Data:

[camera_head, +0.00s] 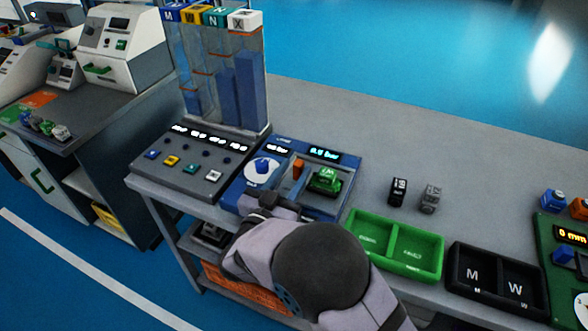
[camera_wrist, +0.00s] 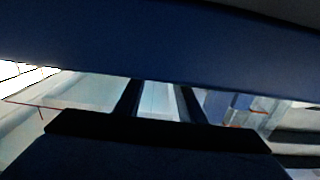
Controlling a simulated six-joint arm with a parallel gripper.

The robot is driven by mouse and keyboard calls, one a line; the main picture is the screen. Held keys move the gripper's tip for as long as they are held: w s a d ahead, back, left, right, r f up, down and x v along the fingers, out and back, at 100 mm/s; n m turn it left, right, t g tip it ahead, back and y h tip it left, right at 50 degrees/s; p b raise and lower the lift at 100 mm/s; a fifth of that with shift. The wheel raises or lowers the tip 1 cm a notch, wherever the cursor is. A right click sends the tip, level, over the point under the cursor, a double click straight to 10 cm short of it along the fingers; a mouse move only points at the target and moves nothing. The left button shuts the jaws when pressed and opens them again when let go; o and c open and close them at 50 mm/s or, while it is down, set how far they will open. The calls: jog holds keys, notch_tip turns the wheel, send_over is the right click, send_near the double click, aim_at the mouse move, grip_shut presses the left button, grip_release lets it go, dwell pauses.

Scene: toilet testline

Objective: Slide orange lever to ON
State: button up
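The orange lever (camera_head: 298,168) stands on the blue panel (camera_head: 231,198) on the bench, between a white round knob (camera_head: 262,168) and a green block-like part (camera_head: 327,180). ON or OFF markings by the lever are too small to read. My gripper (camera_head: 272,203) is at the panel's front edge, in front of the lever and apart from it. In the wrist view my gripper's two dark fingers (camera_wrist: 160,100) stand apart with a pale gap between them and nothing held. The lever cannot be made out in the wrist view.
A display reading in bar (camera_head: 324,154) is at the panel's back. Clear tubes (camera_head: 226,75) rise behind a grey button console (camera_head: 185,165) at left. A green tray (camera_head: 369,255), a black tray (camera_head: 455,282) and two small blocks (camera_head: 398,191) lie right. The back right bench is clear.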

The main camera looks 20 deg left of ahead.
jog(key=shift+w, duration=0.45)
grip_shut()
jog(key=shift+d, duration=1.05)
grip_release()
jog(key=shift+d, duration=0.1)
==
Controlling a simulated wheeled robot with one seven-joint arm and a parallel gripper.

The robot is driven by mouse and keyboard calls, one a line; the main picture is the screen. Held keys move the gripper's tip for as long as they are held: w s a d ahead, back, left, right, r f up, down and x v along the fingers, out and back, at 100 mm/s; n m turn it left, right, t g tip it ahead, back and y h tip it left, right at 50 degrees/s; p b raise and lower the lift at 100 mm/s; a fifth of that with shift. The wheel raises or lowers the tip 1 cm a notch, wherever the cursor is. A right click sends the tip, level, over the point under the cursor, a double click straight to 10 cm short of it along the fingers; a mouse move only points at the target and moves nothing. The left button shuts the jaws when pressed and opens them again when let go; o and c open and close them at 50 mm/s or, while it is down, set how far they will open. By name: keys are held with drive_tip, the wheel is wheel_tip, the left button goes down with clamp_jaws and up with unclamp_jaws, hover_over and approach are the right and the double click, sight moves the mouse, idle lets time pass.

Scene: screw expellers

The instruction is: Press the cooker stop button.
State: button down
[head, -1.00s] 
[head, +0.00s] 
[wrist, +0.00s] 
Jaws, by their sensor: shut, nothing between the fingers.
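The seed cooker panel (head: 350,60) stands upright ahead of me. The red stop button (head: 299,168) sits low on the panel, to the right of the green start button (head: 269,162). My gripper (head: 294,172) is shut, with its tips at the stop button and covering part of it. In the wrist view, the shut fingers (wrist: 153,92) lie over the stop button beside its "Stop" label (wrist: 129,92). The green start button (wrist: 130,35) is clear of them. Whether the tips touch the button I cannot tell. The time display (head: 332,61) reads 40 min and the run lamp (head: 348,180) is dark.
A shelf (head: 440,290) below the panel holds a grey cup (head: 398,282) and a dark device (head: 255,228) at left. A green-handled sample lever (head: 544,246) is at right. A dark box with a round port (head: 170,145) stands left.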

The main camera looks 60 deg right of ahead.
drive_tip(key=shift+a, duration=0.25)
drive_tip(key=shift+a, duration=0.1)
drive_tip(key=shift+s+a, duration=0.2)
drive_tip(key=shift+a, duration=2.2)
...
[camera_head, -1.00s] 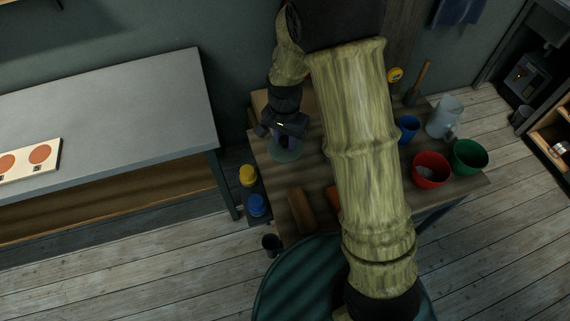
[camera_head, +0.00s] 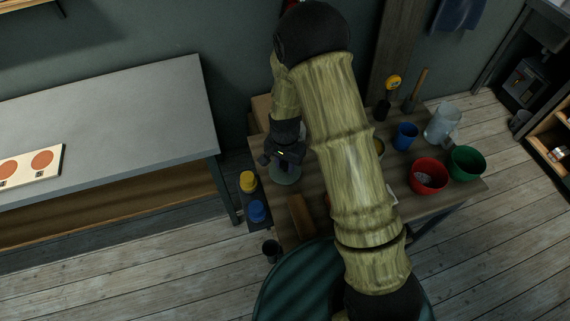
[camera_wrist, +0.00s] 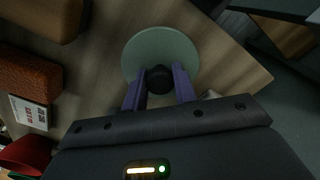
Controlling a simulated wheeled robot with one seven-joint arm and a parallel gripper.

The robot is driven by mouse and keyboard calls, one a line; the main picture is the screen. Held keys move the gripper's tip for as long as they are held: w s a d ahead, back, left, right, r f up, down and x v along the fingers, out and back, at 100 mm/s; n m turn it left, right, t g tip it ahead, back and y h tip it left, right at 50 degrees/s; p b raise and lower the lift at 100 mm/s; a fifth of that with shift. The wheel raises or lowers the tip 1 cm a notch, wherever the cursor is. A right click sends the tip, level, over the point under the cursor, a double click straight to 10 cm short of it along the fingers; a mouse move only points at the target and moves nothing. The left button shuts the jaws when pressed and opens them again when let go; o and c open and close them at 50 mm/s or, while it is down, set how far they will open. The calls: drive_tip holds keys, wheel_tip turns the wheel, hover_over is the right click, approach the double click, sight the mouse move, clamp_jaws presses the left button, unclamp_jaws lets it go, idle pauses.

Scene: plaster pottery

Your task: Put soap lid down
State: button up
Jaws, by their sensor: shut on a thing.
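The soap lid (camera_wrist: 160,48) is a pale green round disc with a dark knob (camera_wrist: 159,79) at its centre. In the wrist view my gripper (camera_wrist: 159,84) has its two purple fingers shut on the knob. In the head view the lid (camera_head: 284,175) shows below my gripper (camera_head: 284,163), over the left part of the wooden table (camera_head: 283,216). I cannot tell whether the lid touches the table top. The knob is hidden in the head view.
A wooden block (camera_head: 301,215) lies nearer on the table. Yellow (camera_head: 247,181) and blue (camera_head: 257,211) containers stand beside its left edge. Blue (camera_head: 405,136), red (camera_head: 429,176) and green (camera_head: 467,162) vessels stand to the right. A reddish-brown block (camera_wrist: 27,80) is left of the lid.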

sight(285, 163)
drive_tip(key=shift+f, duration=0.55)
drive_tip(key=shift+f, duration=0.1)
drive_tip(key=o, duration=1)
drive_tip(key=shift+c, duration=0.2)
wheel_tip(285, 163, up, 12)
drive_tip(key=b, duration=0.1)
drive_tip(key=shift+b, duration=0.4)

Given instruction: Quote the data above from the line containing "lets time pass." to the line containing "[wrist, +0.00s]", inclusive, and stop.

Full solution:
The robot is driven by mouse and keyboard calls, one a line; the main picture is the screen. Held keys move the gripper's tip for as long as they are held: w s a d ahead, back, left, right, r f up, down and x v along the fingers, out and back, at 100 mm/s; n m turn it left, right, t g tip it ahead, back and y h tip it left, right at 50 degrees/s; p b raise and lower the lift at 100 mm/s; a fifth of that with shift. The wheel raises or lowers the tip 1 cm a notch, wherever the cursor is. A right click sends the tip, level, over the point under the cursor, a double click straight to 10 cm short of it along the fingers; a mouse move only points at the target and moves nothing. The left button shuts the jaws when pressed and opens them again when let go; o and c open and close them at 50 mm/s or, while it is down, set how far they will open. By name: keys are held with drive_tip, the wheel is wheel_tip, the left button goes down with clamp_jaws and up with unclamp_jaws, hover_over and approach are the right and the double click, sight moves the mouse, idle lets time pass.

Scene: screw expellers

The instruction is: Press the cooker stop button.
State: button down
[head, -1.00s] 
[head, +0.00s] 
[wrist, +0.00s] 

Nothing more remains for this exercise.